Вскоре после этой аудиенции в Нью-Йорке вернул свою святую душу Создателю Ребе Раяц, шестой Любавичский Ребе рабби Йосеф-Ицхак Шнеерсон. В течение многих лет рав Меир был верным хасидом Ребе Раяца и испытывал глубокую привязанность к своему учителю. Ребе Раяц лично устроил брак одному из детей рава Меира, поэтому он переживал эту потерю очень сильно.

Тем не менее, услышав о зяте Ребе Раяца, Менахеме-Мендле Шнеерсоне, рав Меир объявил старым хасидам: "У нас есть Ребе!" И по окончании тридцати дней траура по Ребе Раяцу он решил отправиться в Нью-Йорк.
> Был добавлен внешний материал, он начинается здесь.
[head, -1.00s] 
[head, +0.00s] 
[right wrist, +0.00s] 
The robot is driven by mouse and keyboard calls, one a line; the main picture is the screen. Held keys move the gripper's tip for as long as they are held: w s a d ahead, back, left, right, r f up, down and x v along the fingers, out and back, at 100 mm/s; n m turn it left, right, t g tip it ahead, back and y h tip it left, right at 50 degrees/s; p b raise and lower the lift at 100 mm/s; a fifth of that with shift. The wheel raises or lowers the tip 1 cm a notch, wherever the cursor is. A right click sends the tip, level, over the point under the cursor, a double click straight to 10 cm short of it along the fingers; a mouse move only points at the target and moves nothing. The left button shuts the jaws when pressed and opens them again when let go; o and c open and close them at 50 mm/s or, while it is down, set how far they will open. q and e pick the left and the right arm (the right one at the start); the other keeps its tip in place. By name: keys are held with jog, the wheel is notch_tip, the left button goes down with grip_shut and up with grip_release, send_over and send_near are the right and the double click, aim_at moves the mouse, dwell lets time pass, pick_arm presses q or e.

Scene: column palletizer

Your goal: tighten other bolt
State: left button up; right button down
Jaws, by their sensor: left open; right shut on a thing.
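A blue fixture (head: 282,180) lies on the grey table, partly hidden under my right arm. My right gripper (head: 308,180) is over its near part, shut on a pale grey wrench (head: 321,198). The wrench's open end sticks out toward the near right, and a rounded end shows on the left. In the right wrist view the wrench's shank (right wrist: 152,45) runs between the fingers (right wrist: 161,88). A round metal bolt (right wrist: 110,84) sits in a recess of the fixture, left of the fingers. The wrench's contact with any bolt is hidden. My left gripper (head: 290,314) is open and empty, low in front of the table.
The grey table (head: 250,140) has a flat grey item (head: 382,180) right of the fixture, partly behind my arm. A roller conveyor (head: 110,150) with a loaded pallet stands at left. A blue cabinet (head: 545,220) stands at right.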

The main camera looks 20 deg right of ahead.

В кабинет зятя Ребе, который в то время еще не принял на себя руководство Хабадом, рав Меир входил с традиционным "пидьон-нефеш". "Пидьон-нефеш" буквально означает "искупление души". Так в Хабаде называют квитлах. Будущий Ребе взглянул на записку и отказался взять ее. Он полагал, что только Ребе может брать у хасида пидьон-нефеш.

– Отправляйся со своим пидьон-нефеш на Оэль – место упокоения моего святого тестя, – сказал он раву Меиру.

– О, нет! – с ужасом воскликнул рав Меир. – Я не могу.

И он рассказал о своем визите к Белзскому ребе и о трех запретах.

Ребе кивнул.

– Если Белзский ребе сказал тебе не ходить на могилы праведников, ты действительно не можешь пойти.

И затем Ребе сурово добавил:

– Но он не твой Ребе. И почему ты не спросил его, в чем причина такого указания?

Со вздохом Ребе надел пиджак, протянул руку и взял пидьон-нефеш. Попрощавшись с гостем, он принял еще несколько посетителей, каждый из которых давал ему пидьон-нефеш. И если до этого момента Ребе отказывался их брать и направлял всех на место упокоения своего тестя, теперь он стал брать эти просьбы о благословении.

И все это началось с просьбы Белзского ребе 11 Нисана 5704 (1944) года.